Having in mind the pros and cons explained through the essay, it is more than clear that the Natural Approach is absolutely suitable in the educational context described at the beginning. These first grade children have the motivation and the attitude for learning the second language, and this approach gives the necessary tools for them to learn. The teacher's role is essential and very demanding, but the school has a big and well-conformed English department that could help in the collection of materials.
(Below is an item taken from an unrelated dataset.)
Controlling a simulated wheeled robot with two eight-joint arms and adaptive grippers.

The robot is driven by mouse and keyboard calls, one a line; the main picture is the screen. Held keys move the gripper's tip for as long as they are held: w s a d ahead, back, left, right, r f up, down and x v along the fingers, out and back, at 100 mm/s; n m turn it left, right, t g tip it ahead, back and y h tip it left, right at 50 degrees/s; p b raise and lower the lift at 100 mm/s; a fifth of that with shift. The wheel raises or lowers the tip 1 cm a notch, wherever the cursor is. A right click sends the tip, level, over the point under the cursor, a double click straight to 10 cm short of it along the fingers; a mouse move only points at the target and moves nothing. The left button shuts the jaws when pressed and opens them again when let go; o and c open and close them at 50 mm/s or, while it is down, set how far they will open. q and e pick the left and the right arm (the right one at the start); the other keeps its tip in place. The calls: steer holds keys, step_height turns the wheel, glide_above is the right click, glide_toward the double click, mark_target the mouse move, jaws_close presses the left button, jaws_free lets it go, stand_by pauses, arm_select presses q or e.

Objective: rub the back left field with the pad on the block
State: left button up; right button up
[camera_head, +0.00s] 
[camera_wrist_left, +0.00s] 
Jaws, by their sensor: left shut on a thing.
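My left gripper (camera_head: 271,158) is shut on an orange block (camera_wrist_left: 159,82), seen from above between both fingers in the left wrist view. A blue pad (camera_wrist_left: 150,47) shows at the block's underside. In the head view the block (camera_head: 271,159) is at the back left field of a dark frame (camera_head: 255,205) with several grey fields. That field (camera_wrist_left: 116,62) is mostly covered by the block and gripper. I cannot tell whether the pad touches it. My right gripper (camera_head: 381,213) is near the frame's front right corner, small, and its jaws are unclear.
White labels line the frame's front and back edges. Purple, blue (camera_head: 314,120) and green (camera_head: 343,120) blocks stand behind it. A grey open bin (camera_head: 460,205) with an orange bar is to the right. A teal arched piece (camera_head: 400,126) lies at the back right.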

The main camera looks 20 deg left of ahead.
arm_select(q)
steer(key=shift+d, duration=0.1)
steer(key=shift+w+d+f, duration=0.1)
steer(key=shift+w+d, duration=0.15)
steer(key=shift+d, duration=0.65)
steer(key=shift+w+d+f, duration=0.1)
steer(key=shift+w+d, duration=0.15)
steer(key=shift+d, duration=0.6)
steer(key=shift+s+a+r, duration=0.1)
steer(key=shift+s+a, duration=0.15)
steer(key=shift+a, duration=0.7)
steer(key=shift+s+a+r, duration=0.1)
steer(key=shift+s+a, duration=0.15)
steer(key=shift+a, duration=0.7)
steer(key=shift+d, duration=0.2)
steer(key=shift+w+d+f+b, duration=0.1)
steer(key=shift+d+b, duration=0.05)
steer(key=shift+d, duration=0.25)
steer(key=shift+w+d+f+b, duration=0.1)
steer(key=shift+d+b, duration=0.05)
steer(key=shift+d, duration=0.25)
Richard and Rodgers (2001) finishes concluded about the Natural Approach teaching process: "Teaching the Natural Approach is hence evolutionary rather tan evolutionary in its procedures. Its greatest claim to originality lies not in the technique it employs but in their use in a method that emphasizes comprehensible and meaningful practice activities, rather than production of grammatically perfect utterances and sentences" (201).

María Paz Wolleter

Generally well-researched, demonstrates some reading & reflection with elements of critical analysis but ultimately fails to make sufficient connection despite the inclusion of some very good points.

Generally well-written & presented although there are a couple of minor lapses in coherence and one or 2 slips in understanding some elements of the approach in relation to the support material (see teacher's role).

Weak introduction and final paragraph also detract from the aim of the essay.

No bibliography and somewhat under-length.